Posted by: ペルゼウス | October 11, 2010 09:24 AM

 どういう訳か、日本の市民運動家とか平和団体、人権団体等のいわゆる「サヨク」は、中国韓国の人権絡みだと舌が重くなる様ですね。自国の問題にはすべって自爆するくらい饒舌なのに。あの方達はどうも、人権思想とか左翼思想を「それを信仰していれば他より一段上になれるアイテム」と見ているとしか思えない。アイテムが無いと落ちると思い込んでいるから、アイテムに見苦しくしがみつく行動を取る。先の大戦云々もそういうアイテムなのでしょうねぇ。切実な過去を自己を優位にする為のアイテム扱いする事はかなり失礼な行為と思わない辺りが何とも。指摘したら切れて襲いかかってきそうですが。
 与党の腰の引けぶりを見ると、野党共同で「劉曉波氏の平和賞受賞を祝う決議」を出したらどうするのでしょうねぇ。安部前首相や麻生前首相に提出していただいて、与野党それぞれの民度を見るという手もありますけど。
 「中国嫁日記」見ました。幸せそうな夫婦生活を読むと独り身の侘しさが身に染みます。なぜか読んでいる内に「月の光 Astral Project」という漫画を連想しましたけど。尖閣諸島とか平和賞とかそういう大きな上の方の問題の世界と、「中国嫁日記」の様な手で触れて息が感じられる世界を対比しているからかもしれませんが。

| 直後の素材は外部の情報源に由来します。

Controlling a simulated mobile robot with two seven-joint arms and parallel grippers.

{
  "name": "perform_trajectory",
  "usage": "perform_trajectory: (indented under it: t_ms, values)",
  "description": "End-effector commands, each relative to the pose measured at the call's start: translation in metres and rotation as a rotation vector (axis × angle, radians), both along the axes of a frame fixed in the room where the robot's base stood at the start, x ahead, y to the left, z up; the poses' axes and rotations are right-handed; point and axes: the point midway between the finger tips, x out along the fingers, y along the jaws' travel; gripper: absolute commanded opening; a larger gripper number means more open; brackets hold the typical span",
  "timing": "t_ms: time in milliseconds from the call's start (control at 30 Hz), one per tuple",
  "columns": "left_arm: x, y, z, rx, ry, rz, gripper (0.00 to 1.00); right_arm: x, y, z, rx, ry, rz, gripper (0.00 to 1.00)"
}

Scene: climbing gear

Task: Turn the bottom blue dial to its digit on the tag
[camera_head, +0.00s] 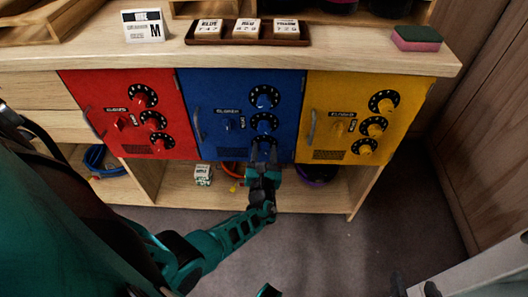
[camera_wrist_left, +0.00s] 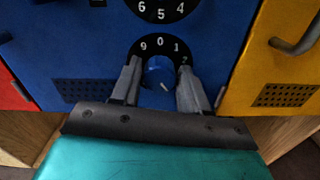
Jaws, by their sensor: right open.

Posted by: almanos | October 11, 2010 02:16 PM

過去のエントリーにコメント失礼いたします。
中国民主化が成った暁には、果たしてあの国は統一を保っていられるのかどうかと思います。
ソ連然り、東欧諸国然り、民主化は自然なパトリオティズムを呼び起こすでしょう。中国の五星はそれぞれの国に戻ろうとする、そういう力が働くのではあるまいかと期待します。
中国政府はそれを最も恐れるでしょうが、民衆の安寧を願うなら無理な統一こそが全ての歪みの元凶と観念するべきではないかと思います。
中国には公徳心が無いものかと日頃大変残念に思っていましたが、劉暁波氏の言説に触れ、まだ捨てたものではないと感じました。まともな日中関係を築く為にも、日本は中国の民主化を支援すべきでしょう。